TASK TO COMPLETE -
Give the material once more, word for word, without any images.

--- begin GIVEN DATA ---

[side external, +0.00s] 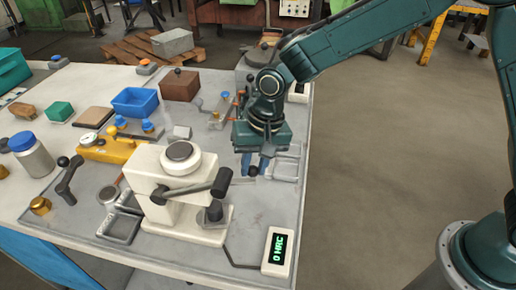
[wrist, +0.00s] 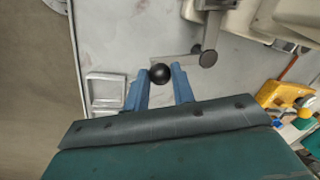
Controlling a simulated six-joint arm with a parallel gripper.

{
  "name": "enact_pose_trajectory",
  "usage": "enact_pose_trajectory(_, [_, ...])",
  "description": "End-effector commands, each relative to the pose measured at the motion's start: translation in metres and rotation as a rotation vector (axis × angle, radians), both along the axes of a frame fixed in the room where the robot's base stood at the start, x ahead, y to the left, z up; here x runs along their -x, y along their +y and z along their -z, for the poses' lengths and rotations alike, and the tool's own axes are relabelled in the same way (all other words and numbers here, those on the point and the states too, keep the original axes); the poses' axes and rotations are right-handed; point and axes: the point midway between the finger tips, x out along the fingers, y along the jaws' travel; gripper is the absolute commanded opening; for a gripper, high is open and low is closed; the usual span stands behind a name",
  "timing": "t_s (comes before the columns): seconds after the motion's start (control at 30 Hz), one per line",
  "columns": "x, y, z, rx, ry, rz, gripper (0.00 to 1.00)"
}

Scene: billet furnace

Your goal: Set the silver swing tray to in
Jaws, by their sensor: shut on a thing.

--- end GIVEN DATA ---

COMPLETED TASK -
[side external, +0.00s] 
[wrist, +0.00s] 
Controlling a simulated six-joint arm with a parallel gripper.

{
  "name": "enact_pose_trajectory",
  "usage": "enact_pose_trajectory(_, [_, ...])",
  "description": "End-effector commands, each relative to the pose measured at the motion's start: translation in metres and rotation as a rotation vector (axis × angle, radians), both along the axes of a frame fixed in the room where the robot's base stood at the start, x ahead, y to the left, z up; here x runs along their -x, y along their +y and z along their -z, for the poses' lengths and rotations alike, and the tool's own axes are relabelled in the same way (all other words and numbers here, those on the point and the states too, keep the original axes); the poses' axes and rotations are right-handed; point and axes: the point midway between the finger tips, x out along the fingers, y along the jaws' travel; gripper is the absolute commanded opening; for a gripper, high is open and low is closed; the usual span stands behind a name",
  "timing": "t_s (comes before the columns): seconds after the motion's start (control at 30 Hz), one per line",
  "columns": "x, y, z, rx, ry, rz, gripper (0.00 to 1.00)"
}

Scene: billet furnace

Your goal: Set the silver swing tray to in
Jaws, by their sensor: shut on a thing.

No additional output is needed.